Start Material provided

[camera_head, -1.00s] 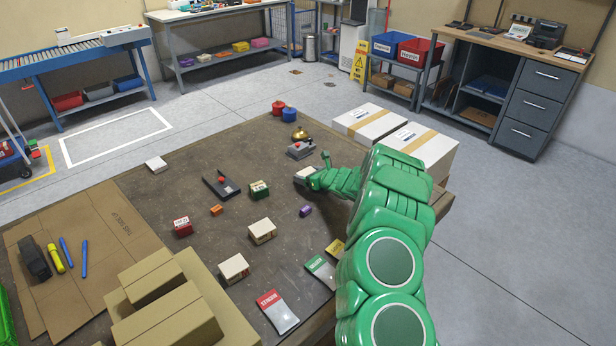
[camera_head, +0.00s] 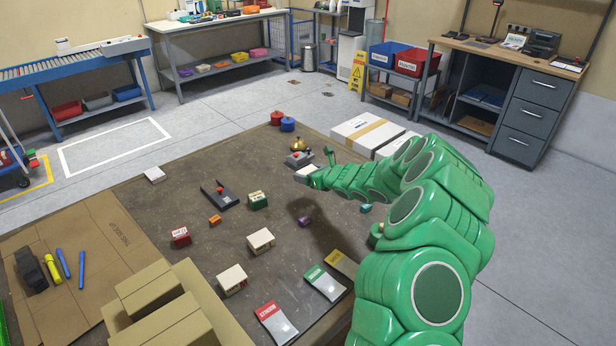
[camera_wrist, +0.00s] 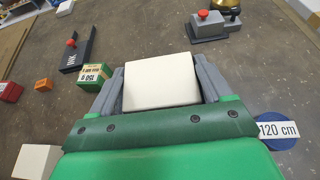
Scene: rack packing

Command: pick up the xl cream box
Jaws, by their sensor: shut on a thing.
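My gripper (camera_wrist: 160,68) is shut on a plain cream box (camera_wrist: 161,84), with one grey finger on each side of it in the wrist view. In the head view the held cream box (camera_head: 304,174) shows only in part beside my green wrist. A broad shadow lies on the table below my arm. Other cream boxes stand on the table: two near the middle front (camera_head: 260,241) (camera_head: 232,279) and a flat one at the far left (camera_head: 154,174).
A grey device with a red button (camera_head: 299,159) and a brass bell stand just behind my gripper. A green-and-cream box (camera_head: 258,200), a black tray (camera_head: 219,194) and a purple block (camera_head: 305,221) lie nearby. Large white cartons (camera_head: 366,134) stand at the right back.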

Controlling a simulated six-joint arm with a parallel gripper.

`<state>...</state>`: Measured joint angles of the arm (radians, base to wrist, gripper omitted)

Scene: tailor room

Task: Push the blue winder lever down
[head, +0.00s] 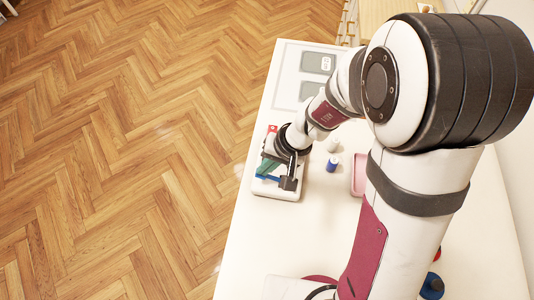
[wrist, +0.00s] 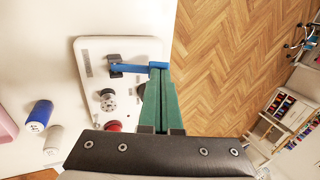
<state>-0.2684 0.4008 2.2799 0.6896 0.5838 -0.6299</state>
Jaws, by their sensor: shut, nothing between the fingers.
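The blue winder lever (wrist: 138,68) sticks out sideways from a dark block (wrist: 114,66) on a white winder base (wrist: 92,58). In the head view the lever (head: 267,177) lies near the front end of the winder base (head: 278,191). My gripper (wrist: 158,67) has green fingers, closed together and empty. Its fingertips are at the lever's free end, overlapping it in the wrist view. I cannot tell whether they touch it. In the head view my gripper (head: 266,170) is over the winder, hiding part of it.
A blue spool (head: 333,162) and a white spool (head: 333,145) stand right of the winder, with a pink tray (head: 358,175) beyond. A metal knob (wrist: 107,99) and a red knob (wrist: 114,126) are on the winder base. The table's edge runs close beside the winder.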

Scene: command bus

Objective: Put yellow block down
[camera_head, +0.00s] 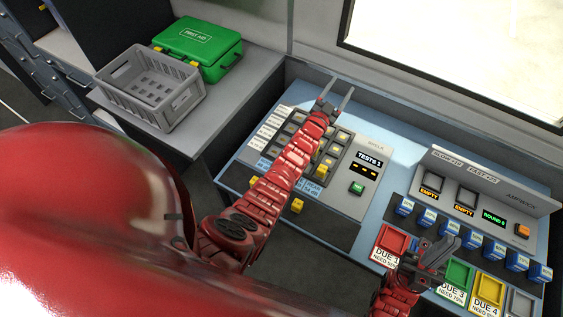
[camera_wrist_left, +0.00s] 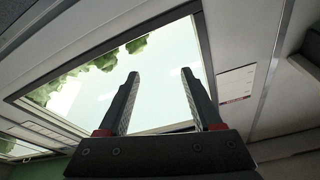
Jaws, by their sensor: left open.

End Material provided

Your objective: Each line that holds the word "joint" should be extracted from the records.

Solution to this exercise:
Controlling a simulated six-joint arm with a parallel gripper.
`<state>...</state>`: Measured joint angles of the arm (radians, base to wrist, gripper omitted)

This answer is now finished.